De même, aucun lien de causalité n’est établi entre ces désordres et les préjudices matériel, économique et d’image, dont la société Renov Mobilhome 66 sollicite réparation sans en rapporter la matérialité en l’absence de la moindre pièce justificative, de sorte que ses demandes d’indemnisation et de compensation, formées à titre subsidiaire, seront également rejetées.

Le jugement entrepris sera confirmé, sauf en ce qu’il a rejeté la demande de M. [V] relative à une condamnation en principal portant intérêts au taux légal à compter de la mise en demeure.

2- sur les autres demandes

L’appréciation inexacte qu’une partie fait de ses droits ne constituant pas, en soi, une faute caractérisant un abus du droit d’agir en justice, ni une quelconque résistance abusive, il convient de rejeter la demande d’indemnisation au titre d’une telle résistance, formée par M. [V], aucun préjudice n’étant, au demeurant, rapporté. Le jugement sera également confirmé de ce chef.

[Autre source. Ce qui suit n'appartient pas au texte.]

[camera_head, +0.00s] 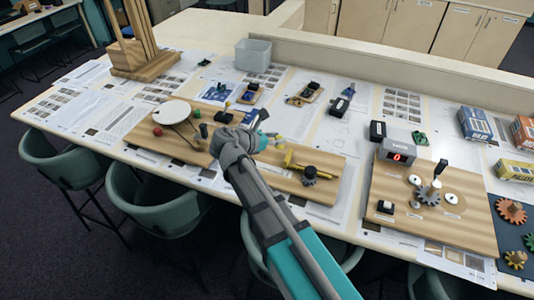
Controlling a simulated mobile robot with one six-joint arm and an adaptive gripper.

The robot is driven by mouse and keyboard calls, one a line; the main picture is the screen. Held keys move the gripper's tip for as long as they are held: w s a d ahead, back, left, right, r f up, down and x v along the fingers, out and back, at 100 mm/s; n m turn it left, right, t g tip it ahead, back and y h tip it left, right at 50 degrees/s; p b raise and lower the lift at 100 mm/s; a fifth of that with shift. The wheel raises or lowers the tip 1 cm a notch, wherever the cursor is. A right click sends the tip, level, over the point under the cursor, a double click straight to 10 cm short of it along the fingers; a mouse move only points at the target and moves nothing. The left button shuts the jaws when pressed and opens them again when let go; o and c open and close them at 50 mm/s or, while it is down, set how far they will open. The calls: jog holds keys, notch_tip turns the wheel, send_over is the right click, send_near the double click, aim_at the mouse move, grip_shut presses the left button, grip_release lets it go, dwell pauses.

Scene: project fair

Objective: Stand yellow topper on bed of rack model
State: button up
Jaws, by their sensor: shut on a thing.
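My gripper (270,139) is in the middle of the camera_head view, above the table, with my arm reaching up from the bottom. It is shut on a small yellowish piece (279,141), which looks like the yellow topper; most of it is hidden or too small to make out. The rack model (303,168) is just right of and below my gripper in the picture. It has a yellow toothed bar and a dark round gear on a wooden board (322,190). The held piece appears apart from the rack model, but its height above the board cannot be told.
A board with a white disc (172,112) lies to the left. A grey bin (253,55) and small models stand behind. Green chairs (155,200) line the front edge.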

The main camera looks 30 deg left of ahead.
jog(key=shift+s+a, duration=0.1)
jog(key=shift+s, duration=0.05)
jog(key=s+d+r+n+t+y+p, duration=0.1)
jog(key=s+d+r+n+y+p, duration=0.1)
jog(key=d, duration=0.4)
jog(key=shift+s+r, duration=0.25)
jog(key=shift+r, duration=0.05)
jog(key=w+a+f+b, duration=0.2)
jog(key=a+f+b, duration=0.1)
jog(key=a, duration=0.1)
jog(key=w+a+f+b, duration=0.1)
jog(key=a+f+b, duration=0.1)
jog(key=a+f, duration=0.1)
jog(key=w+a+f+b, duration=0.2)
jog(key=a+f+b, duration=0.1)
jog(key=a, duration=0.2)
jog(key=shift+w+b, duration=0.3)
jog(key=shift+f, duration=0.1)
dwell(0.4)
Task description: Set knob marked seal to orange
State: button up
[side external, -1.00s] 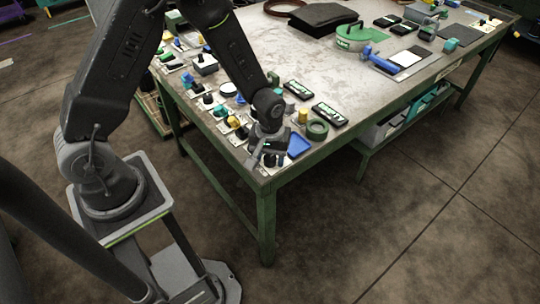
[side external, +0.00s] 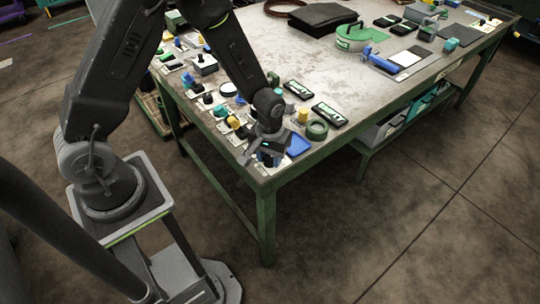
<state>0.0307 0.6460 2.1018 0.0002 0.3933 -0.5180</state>
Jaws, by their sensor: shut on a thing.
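My gripper (side external: 265,157) is low over the near-left corner of the green-framed table (side external: 262,172), shut on a small knob there. My wrist and fingers hide most of that knob, so its pointer and colour marks cannot be made out. Several knobs and switches on light plates run along the table's left edge, among them one with a yellow part (side external: 234,122) and dark ones just behind it. The lettering on the plates is too small to read, so I cannot tell which is marked seal.
A blue tray (side external: 299,145) lies just right of my gripper. The middle of the tabletop is clear.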

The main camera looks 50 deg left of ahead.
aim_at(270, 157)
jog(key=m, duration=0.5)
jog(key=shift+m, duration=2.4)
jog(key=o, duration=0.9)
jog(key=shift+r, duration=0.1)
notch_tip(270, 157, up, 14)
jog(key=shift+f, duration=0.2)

Succombant sur son appel, la société Renov Mobilhome 66 sera condamnée aux dépens et au vu des dispositions de l’article 700 du code de procédure civile, à payer la somme de 1 500 euros, sa demande sur ce fondement étant rejetée.

PAR CES MOTIFS :

La cour, statuant publiquement, par arrêt contradictoire,

Infirme le jugement déféré en ce qu’il a rejeté la demande de M. [R] [V] relative à une condamnation en principal portant intérêts au taux légal,

Statuant à nouveau de ce seul chef,

Dit que la condamnation de la SAS Renov Mobilhome 66 à payer la somme de 39 405 euros à M. [R] [V] portera intérêts au taux légal à compter du 29 juillet 2020 ;

Confirme le jugement entrepris dans le surplus de ses dispositions ;

Y ajoutant,

Condamne la SAS Renov Mobilhome 66 à payer à M. [R] [V] la somme de 1 500 euros sur le fondement de l’article 700 du code de procédure civile ;

Rejette la demande de la SAS Renov Mobilhome 66 fondée sur les dispositions de l’article 700 du code de procédure civile ;

Condamne la SAS Renov Mobilhome66 aux dépens d’appel.